• **To be done**: Among the records that follow, set down only the lines from the one containing "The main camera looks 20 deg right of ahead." to the one containing "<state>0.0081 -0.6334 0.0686", both included, exactly.

• **Data section**:
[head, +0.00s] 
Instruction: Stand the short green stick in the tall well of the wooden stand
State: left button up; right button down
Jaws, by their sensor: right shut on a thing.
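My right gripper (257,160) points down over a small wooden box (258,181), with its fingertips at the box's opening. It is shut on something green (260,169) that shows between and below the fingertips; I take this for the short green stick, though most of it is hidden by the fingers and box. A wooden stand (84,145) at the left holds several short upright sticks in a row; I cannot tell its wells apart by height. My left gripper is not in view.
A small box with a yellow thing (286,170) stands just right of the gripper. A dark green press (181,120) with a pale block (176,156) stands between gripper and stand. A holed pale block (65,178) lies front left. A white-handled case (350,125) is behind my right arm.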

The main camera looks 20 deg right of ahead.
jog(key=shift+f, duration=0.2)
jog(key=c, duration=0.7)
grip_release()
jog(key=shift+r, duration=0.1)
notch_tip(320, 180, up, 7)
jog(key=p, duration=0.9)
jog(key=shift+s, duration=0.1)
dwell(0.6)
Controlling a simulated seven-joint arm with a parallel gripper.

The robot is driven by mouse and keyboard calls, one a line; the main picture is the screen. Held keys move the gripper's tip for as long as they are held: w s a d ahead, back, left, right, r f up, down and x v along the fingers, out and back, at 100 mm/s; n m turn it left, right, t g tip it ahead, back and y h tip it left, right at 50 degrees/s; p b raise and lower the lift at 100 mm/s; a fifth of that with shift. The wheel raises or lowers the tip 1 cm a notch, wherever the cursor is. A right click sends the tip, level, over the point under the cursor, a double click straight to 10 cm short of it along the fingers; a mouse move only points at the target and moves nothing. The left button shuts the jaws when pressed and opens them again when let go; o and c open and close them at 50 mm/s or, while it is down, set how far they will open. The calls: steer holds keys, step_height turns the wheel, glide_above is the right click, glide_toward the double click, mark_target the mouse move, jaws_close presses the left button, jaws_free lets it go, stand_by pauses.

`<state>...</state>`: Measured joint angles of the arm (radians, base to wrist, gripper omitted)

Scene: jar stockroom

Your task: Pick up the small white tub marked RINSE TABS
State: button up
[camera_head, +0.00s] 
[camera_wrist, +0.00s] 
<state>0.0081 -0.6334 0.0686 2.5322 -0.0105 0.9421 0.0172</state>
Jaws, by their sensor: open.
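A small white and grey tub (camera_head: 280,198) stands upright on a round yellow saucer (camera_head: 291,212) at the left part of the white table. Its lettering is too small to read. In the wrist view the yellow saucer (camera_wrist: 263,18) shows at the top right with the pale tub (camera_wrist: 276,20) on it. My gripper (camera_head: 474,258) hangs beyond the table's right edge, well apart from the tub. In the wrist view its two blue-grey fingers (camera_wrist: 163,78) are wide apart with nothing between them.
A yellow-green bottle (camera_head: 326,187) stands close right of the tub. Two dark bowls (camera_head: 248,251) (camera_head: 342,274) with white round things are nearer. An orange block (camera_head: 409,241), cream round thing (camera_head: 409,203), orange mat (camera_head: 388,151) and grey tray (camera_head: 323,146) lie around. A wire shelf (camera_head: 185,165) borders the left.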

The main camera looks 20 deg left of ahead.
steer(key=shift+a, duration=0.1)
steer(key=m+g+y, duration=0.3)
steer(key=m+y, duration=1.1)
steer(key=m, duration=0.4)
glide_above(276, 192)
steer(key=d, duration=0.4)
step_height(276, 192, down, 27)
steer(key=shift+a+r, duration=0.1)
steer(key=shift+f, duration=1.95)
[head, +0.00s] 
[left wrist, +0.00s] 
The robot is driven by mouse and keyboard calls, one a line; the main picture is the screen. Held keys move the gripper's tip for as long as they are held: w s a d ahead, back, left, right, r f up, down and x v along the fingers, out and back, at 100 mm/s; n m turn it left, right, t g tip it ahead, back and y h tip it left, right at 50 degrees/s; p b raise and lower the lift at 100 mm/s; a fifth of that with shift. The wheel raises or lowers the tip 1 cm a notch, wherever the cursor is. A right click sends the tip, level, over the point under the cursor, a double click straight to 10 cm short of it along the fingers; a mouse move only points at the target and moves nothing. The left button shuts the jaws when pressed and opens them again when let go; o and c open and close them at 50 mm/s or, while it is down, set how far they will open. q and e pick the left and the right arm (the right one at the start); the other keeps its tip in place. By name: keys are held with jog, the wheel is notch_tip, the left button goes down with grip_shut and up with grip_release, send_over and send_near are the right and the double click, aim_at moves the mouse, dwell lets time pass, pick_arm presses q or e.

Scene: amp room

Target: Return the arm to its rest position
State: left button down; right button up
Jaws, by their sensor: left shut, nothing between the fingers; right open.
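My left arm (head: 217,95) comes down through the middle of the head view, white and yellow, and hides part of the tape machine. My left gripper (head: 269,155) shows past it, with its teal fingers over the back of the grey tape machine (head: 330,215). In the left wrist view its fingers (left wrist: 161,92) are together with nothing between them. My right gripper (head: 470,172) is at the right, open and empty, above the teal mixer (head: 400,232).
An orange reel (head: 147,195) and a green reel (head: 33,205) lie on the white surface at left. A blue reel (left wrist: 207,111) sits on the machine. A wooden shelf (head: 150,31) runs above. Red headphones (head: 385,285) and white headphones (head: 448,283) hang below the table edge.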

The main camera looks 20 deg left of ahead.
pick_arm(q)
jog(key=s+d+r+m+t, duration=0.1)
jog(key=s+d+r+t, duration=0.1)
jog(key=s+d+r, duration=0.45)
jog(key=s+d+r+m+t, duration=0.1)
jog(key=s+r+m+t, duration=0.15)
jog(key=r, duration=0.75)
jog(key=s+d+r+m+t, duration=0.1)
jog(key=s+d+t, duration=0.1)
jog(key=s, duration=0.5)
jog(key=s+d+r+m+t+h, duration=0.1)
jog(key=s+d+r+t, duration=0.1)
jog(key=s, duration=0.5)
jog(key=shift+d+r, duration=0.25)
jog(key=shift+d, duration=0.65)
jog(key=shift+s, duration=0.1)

• **Complete output**:
The main camera looks 20 deg right of ahead.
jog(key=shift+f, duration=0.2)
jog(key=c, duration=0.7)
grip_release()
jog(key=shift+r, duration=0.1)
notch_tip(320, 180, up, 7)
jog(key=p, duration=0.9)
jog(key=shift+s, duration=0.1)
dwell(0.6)
Controlling a simulated seven-joint arm with a parallel gripper.

The robot is driven by mouse and keyboard calls, one a line; the main picture is the screen. Held keys move the gripper's tip for as long as they are held: w s a d ahead, back, left, right, r f up, down and x v along the fingers, out and back, at 100 mm/s; n m turn it left, right, t g tip it ahead, back and y h tip it left, right at 50 degrees/s; p b raise and lower the lift at 100 mm/s; a fifth of that with shift. The wheel raises or lowers the tip 1 cm a notch, wherever the cursor is. A right click sends the tip, level, over the point under the cursor, a double click straight to 10 cm short of it along the fingers; a mouse move only points at the target and moves nothing. The left button shuts the jaws when pressed and opens them again when let go; o and c open and close them at 50 mm/s or, while it is down, set how far they will open. The calls: steer holds keys, step_height turns the wheel, glide_above is the right click, glide_toward the double click, mark_target the mouse move, jaws_close presses the left button, jaws_free lets it go, stand_by pauses.

`<state>...</state>`: Measured joint angles of the arm (radians, base to wrist, gripper omitted)

Scene: jar stockroom

Your task: Pick up the small white tub marked RINSE TABS
State: button up
[camera_head, +0.00s] 
[camera_wrist, +0.00s] 
<state>0.0081 -0.6334 0.0686 2.5322 -0.0105 0.9421 0.0172</state>

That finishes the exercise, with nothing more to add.